Mitte des 11. Jahrhunderts sind die Fiedeln bis an die Nordsee und an den Dnepr
vorgedrungen. Generell wurden panduraähnliche, kleine, drei- bis viersaitige
Instrumente benutzt. Betrachtet man die Spielweise der frühen Fiedel, so
zeichnet sich Mitte des 11. Jahrhunderts eine Differenzierung ab.
Die sehr verbreiteten Pandurafiedeln, die, nicht mehr nur einfach gestrichene
Panduren, zwar panduraähnlich, aber dennoch von einer eigenen Spezifik, wurden
horizontal an Brust oder Schulter gestemmt. Diese Pandurafiedeln, besaßen
kleine rundliche, mitunter auch elliptisch bis ovale Schallkörper, die sich
zum Hals hin verjüngten, gelegentlich konisch in ihn übergingen, und
schmale Hälse. Pandurafiedeln waren die ersten Griffbrettinstrumente, die
nicht vor den Bauch gehalten und gespielt wurden, sondern in einer vom Körper
wegstrebenden Richtung an Brust oder Schulter.
Spanien bzw. die nordwestliche Mittelmeerküste und Byzanz bilden zwei Ausgangspunkte
für deren Verbreitung. Für die Pandurafiedel spanischen Vorbilds ist
es typisch, dass die Saiten an einem Saitenhalter, der am unteren Korpusende der
Fiedel befestigt war, hinter dem beweglichen Steg angeknüpft wurden. Diese
Saitenaufhängung übertrug damit die Spannung auf den hinteren Teil des
Schallkörpers. Die Saiten verliefen im Grunde parallel. Bei der Pandurafiedel
byzantinischen Vorbilds gingen dagegen die Saiten strahlenförmig (fächerartig)

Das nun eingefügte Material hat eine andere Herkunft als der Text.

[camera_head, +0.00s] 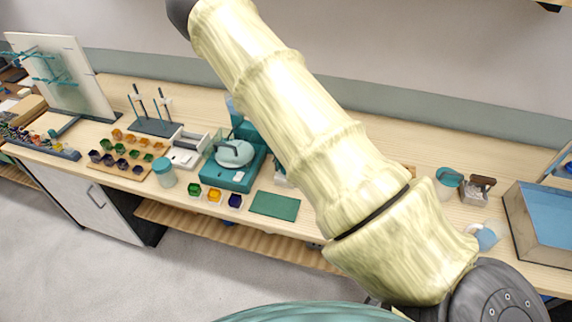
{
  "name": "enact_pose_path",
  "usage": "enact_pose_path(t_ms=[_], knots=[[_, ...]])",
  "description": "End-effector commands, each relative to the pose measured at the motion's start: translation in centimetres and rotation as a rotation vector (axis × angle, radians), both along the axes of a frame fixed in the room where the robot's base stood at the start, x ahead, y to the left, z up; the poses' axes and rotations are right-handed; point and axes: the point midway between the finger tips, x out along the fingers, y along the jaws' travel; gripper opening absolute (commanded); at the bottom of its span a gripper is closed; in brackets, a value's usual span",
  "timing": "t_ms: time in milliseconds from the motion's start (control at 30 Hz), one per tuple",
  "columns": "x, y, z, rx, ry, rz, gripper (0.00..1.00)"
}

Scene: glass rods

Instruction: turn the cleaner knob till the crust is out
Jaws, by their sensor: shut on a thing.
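My gripper is not in view; only my pale, wood-patterned arm shows, crossing the picture from lower right to upper left and leaving at the top. No cleaner knob can be made out for certain, and no crust is visible. A teal bench device (241,177) with a pale round top (234,152) stands on the bench left of my arm. Its upper right side is partly hidden by my arm. Whether it is the cleaner, I cannot tell. What lies behind my arm on the bench is hidden.
Left on the wooden bench are a rack of small colored pots (127,154), a rod stand (155,126) and a lidded jar (164,173). A green mat (274,205) lies near the front edge. At right are a teal-lidded jar (447,184) and a blue-filled tank (512,207).

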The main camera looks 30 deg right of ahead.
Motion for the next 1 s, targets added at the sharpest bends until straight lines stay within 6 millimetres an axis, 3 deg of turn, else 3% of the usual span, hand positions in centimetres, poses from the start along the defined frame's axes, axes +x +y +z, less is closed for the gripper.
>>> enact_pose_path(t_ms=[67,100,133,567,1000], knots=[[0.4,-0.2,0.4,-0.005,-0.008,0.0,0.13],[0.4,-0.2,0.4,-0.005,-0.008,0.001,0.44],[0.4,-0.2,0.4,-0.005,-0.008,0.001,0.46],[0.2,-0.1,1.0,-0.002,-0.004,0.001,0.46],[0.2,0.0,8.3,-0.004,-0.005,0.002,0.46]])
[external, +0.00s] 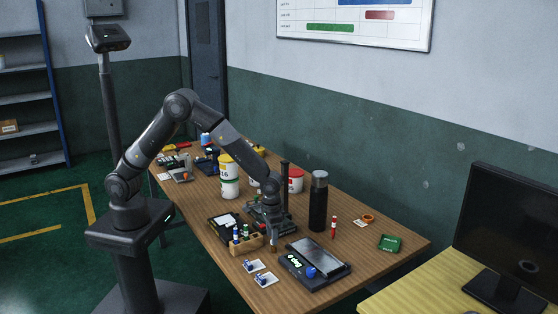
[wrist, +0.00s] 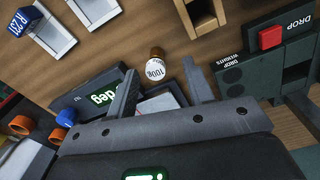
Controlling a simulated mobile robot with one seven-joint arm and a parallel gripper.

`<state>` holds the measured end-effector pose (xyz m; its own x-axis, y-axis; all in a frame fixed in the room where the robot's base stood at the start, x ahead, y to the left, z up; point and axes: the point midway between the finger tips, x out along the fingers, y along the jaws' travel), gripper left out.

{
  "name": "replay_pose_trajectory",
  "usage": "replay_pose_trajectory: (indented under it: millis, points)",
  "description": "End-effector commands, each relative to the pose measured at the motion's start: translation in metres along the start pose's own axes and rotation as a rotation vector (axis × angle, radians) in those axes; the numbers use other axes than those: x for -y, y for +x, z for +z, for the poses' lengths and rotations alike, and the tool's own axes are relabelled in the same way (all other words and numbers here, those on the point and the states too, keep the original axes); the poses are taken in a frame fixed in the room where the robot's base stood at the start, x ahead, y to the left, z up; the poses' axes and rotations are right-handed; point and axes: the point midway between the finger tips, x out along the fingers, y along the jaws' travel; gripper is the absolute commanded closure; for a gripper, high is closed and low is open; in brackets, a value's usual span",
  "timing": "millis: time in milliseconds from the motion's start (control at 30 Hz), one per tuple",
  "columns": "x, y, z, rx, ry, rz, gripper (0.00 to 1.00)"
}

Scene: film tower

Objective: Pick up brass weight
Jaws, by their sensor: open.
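The brass weight (wrist: 155,70) shows in the wrist view as a small bottle-shaped piece with a brass-coloured top and a pale label reading 100g. It is on the wooden table, in the gap at the fingertips. My gripper (wrist: 160,66) is open, with one finger on each side of the weight in the picture; no contact is visible. In the external view my gripper (external: 272,232) points down over the table, and a small brownish piece shows at its tips, too small to identify surely.
A black device with a green display (external: 312,264) lies close to the gripper. A wooden block with vials (external: 240,247) stands left of it. White trays (external: 265,280) lie in front. A black flask (external: 318,203) stands behind. A panel with a red button (wrist: 270,37) is at the wrist view's right.

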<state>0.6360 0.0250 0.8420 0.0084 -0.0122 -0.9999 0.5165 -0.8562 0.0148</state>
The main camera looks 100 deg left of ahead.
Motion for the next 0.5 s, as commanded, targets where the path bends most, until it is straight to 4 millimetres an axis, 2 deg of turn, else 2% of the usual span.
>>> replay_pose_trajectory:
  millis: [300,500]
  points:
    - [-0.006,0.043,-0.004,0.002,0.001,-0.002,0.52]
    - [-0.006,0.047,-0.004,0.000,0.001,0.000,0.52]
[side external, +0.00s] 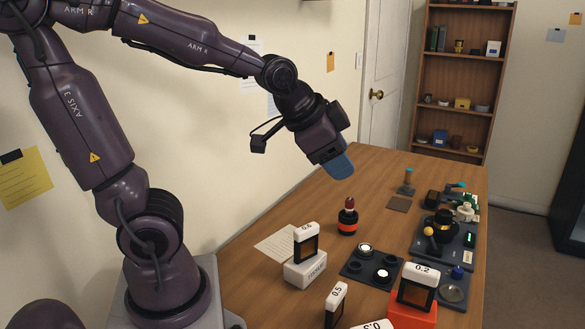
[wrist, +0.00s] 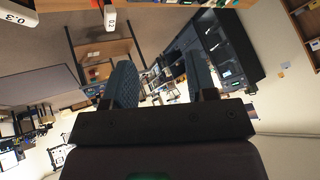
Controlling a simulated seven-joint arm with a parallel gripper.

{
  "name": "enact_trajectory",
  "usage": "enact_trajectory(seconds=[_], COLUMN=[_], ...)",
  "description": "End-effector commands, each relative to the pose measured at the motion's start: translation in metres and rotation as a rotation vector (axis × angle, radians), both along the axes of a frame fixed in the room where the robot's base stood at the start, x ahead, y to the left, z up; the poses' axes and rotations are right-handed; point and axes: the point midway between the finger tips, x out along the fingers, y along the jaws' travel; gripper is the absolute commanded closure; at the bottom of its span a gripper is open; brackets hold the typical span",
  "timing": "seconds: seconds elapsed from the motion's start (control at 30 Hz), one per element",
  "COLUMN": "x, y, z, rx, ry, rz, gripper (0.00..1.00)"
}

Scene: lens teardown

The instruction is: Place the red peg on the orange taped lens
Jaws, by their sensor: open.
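The orange taped lens (side external: 347,226) is a short dark cylinder with an orange-red band, upright on the table in the side view. A narrower dark piece with a red band, which looks like the red peg (side external: 349,203), stands upright on top of it. At this size I cannot tell how it is seated. My gripper (side external: 338,163) is in the air above and slightly left of the lens, with its blue fingers tilted down to the right, apart from it. In the wrist view my gripper (wrist: 156,85) has its two fingers spread, with nothing held between them.
A black tray (side external: 352,272) with round cups lies in front of the lens. A white block (side external: 304,274) holds a framed filter marked 0.6. An orange block (side external: 412,314) holds one marked 0.2. Dark fixtures (side external: 456,293) with small parts line the right edge. Table around the lens is clear.

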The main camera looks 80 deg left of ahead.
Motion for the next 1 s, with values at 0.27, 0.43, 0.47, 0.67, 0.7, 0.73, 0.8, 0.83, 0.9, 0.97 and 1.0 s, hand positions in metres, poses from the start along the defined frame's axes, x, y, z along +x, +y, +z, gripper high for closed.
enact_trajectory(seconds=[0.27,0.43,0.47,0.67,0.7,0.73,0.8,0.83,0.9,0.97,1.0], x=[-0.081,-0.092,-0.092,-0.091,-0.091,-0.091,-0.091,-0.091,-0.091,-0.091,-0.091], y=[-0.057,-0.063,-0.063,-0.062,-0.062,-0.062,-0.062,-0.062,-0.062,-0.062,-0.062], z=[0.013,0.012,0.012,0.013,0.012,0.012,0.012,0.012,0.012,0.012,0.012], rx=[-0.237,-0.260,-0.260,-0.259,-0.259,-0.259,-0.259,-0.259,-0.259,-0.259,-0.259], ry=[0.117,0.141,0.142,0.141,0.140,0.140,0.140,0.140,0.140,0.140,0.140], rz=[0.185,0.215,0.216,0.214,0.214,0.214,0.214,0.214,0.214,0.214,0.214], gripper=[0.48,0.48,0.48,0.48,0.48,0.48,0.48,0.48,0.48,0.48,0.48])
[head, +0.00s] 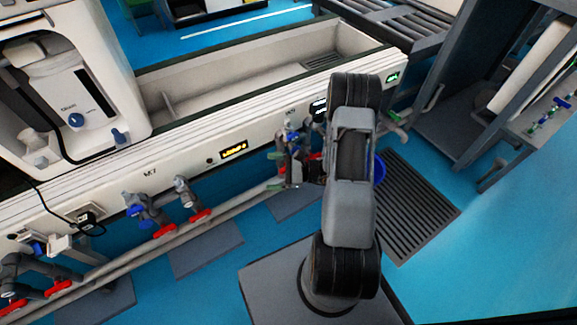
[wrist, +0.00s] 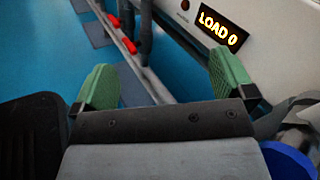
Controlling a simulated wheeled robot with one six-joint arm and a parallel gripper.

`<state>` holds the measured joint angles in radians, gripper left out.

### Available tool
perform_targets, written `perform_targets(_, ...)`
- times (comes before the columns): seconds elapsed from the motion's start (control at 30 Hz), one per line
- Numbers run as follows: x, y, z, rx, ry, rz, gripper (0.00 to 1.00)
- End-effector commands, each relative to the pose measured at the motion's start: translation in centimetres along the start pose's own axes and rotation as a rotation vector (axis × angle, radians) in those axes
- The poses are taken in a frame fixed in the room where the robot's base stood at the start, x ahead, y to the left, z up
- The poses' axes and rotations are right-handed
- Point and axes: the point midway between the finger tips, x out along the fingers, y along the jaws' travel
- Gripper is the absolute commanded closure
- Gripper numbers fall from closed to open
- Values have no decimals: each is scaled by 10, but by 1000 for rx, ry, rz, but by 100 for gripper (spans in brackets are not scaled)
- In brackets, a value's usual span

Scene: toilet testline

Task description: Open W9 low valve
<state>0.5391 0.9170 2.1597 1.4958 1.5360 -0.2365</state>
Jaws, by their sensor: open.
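My gripper (head: 277,171) is beside the white bench front, left of my arm. In the wrist view its two green-padded fingers (wrist: 165,86) are spread, with nothing held between them. The valve group under the panel label that looks like 9 has a blue handle (head: 292,135) and a red handle (head: 315,157). My arm and gripper hide much of this group, and the low valve's position cannot be told. A blue rounded part (wrist: 290,160) shows at the wrist view's lower right, close beside my gripper; it may be a valve handle.
A grey pipe (head: 240,198) runs low along the bench. Further left are other valves with red handles (head: 201,215) and a blue one (head: 135,210). A lit display (head: 233,150) is on the bench front. A dark floor grate (head: 415,205) lies right of my arm.

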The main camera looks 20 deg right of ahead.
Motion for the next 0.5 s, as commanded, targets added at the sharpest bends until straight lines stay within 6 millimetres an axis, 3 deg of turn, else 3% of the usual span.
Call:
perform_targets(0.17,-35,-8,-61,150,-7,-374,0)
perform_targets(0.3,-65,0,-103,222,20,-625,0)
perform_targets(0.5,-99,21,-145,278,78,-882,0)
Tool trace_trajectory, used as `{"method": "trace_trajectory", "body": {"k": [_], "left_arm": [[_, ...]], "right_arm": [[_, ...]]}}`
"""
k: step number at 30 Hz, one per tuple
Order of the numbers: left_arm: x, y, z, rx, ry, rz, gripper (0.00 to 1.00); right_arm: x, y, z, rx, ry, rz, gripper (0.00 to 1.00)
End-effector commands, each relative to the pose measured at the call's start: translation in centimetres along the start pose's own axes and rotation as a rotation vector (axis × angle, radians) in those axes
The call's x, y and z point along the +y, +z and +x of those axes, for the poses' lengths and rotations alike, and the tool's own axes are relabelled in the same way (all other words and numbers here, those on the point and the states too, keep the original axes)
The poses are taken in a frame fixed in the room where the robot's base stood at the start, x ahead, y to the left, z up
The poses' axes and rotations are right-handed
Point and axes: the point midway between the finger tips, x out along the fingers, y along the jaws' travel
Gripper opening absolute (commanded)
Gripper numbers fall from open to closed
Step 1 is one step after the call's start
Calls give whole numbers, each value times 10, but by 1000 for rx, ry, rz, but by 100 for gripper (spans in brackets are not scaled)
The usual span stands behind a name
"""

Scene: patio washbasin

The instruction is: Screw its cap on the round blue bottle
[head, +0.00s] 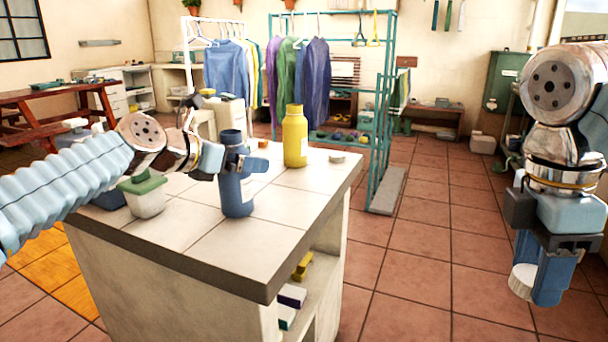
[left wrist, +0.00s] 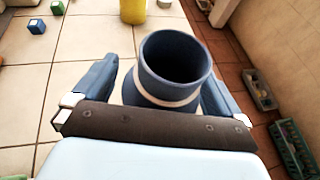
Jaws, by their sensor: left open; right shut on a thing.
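The round blue bottle (head: 236,190) stands upright on the tiled counter, with its mouth open and uncapped. In the left wrist view the bottle (left wrist: 175,62) rises between the fingers of my left gripper (left wrist: 158,88). My left gripper (head: 240,164) is open around the bottle's upper part; I cannot tell whether a finger touches it. My right gripper (head: 540,282) is shut on a white round cap (head: 521,281), held in the air to the right of the counter, well away from the bottle. The cap is partly hidden by the fingers.
A yellow bottle (head: 295,138) and a pale round disc (head: 337,157) stand farther back on the counter (head: 190,238). A small orange block (head: 263,144) lies behind the blue bottle. A white tub with a green lid (head: 146,198) is at left. The counter's front right is clear.

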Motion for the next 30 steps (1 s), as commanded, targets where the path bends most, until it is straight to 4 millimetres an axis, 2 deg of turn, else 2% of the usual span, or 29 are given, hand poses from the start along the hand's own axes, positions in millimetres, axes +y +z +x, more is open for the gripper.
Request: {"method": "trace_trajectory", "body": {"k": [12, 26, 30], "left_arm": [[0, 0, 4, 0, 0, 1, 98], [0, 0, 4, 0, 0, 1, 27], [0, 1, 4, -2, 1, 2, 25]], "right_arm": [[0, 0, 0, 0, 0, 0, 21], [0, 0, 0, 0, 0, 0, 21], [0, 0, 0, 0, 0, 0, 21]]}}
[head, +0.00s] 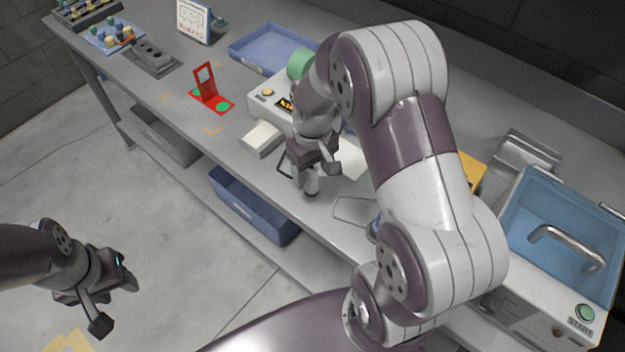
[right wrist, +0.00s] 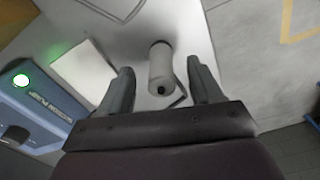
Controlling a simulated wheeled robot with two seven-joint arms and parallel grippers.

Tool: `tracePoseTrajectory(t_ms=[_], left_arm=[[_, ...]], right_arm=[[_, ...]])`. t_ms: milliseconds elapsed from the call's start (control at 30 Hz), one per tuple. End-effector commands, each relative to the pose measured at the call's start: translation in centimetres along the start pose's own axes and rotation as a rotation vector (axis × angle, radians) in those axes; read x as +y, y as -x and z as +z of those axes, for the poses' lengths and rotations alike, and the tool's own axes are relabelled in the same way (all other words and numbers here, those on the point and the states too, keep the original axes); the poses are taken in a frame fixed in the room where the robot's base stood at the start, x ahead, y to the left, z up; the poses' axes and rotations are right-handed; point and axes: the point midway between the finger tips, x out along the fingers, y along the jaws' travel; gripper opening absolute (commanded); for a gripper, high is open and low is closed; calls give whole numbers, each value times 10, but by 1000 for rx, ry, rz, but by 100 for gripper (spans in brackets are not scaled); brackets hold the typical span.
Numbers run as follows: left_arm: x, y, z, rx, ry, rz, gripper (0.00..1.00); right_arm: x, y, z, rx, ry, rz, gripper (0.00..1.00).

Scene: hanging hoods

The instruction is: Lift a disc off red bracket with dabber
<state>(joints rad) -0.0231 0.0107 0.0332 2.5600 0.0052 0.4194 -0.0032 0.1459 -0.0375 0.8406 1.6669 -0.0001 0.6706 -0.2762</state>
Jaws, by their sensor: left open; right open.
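The red bracket (head: 206,84) stands on the table left of centre in the head view, with an upright slotted plate. Flat green discs (head: 223,105) show on its base. A pale cylinder with a dark end (right wrist: 160,68), which looks like the dabber, is between the spread fingers of my right gripper (right wrist: 160,84) in the right wrist view, with a gap on each side. In the head view my right gripper (head: 319,178) is low over the table's front part, and the arm hides much there. My left gripper (head: 116,304) is open and empty over the floor.
A white control box (head: 268,98) stands behind my right gripper, and a small white block (head: 261,137) lies left of it. A blue tray (head: 262,50) is at the back. A blue-lidded machine (head: 560,235) stands at right. Table around the bracket is mostly clear.

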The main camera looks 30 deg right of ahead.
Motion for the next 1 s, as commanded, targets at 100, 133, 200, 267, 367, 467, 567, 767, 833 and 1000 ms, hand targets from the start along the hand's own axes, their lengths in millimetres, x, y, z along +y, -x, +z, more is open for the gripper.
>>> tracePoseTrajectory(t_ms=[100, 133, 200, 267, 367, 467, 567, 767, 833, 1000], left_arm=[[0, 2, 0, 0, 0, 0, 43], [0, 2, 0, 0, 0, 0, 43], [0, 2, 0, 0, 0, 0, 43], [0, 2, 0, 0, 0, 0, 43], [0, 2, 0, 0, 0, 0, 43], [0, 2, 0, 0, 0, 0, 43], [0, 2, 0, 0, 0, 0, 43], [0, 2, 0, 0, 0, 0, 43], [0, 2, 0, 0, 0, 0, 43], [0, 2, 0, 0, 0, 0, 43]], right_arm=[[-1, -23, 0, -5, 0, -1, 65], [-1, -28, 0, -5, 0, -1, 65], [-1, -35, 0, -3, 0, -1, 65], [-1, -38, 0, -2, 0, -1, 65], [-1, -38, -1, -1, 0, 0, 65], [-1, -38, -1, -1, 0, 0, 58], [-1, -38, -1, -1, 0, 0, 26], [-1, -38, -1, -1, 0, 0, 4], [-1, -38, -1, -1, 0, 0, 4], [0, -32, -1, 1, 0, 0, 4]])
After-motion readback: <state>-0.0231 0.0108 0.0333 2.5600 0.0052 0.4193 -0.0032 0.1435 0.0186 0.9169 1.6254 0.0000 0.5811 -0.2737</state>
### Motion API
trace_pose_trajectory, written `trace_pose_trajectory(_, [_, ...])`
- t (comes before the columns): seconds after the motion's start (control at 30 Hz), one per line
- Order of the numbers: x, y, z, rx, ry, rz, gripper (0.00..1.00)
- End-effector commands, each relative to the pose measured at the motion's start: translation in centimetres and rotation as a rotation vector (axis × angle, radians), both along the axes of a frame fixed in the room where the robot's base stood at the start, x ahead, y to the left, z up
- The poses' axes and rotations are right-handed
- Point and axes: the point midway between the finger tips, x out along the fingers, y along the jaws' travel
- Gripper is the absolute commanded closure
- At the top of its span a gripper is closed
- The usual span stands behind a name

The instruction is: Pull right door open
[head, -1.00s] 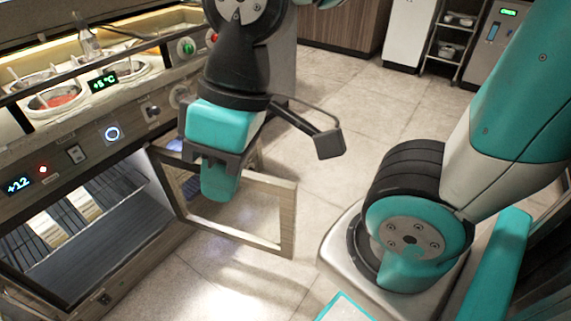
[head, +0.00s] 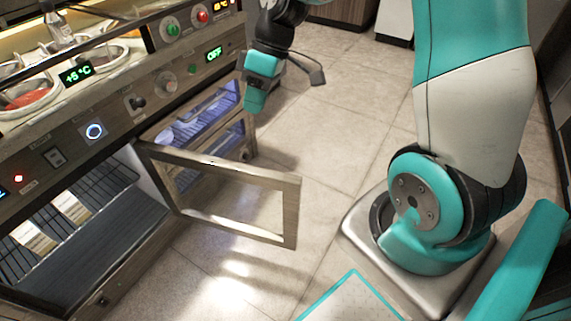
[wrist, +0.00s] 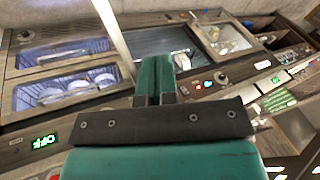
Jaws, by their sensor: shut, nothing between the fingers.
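The right door (head: 290,212), a wood-framed glass door, stands swung wide open from the counter front. It is hinged at the right side of a compartment whose dark wire-rack interior (head: 105,205) shows. In the wrist view the door appears as a pale edge-on strip (wrist: 113,33) beside the dark opening. My gripper (head: 253,106) is shut and empty. It is past the door on its far side, apart from it, in front of the glass drawers. Its closed teal fingers show in the wrist view (wrist: 154,76).
Glass-fronted drawers (head: 205,115) with blue-lit bowls are right of the opening. Another glass door (wrist: 222,38) appears shut in the wrist view. Knobs and displays line the panel (head: 135,103), below sauce wells. Tiled floor (head: 345,105) is clear right of the gripper.

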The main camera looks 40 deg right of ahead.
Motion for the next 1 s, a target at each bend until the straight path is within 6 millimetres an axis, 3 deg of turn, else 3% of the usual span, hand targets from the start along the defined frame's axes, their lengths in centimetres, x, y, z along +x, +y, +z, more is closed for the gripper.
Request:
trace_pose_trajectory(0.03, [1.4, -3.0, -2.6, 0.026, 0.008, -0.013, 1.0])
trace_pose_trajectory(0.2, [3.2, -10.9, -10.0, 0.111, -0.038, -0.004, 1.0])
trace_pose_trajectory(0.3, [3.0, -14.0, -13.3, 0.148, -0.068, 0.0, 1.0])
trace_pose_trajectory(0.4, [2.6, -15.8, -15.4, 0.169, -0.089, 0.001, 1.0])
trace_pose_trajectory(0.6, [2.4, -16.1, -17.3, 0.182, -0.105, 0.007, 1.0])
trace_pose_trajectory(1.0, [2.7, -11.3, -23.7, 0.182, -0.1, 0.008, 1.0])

auseinander. Der Saitenhalter diente gleichzeitig als Steg und war auf der Decke
befestigt (geleimt). Somit hatte die Pandurafiedel byzantinischen Vorbilds eine
Querriegelbefestigung, so dass die Saitenspannung die Decke perpendikular belastete.
Eine Querriegelbefestigung schließt die Möglichkeit ein, dass mitunter
mehrere Saiten gleichzeitig zum Erklingen gebracht wurden. Neben der Fächeranordnung
der Saiten und deren Querriegelbefestigung ist für die Pandurafiedel byzantinischen
Vorbilds ein langer Streichbogen typisch. Auch benutzte sie vorzugsweise Flankenwirbel,
hingegen bei der Pandurafiedel spanischen Vorbilds nahezu ausnahmslos Sagittalwirbel
anzutreffen sind.
Die senkrechte Haltung von gestrichenen Lauten, wie sie bereits auf sehr frühen
Abbildungen zu sehen ist, verliert sich aber nicht mit der horizontalen Spielweise.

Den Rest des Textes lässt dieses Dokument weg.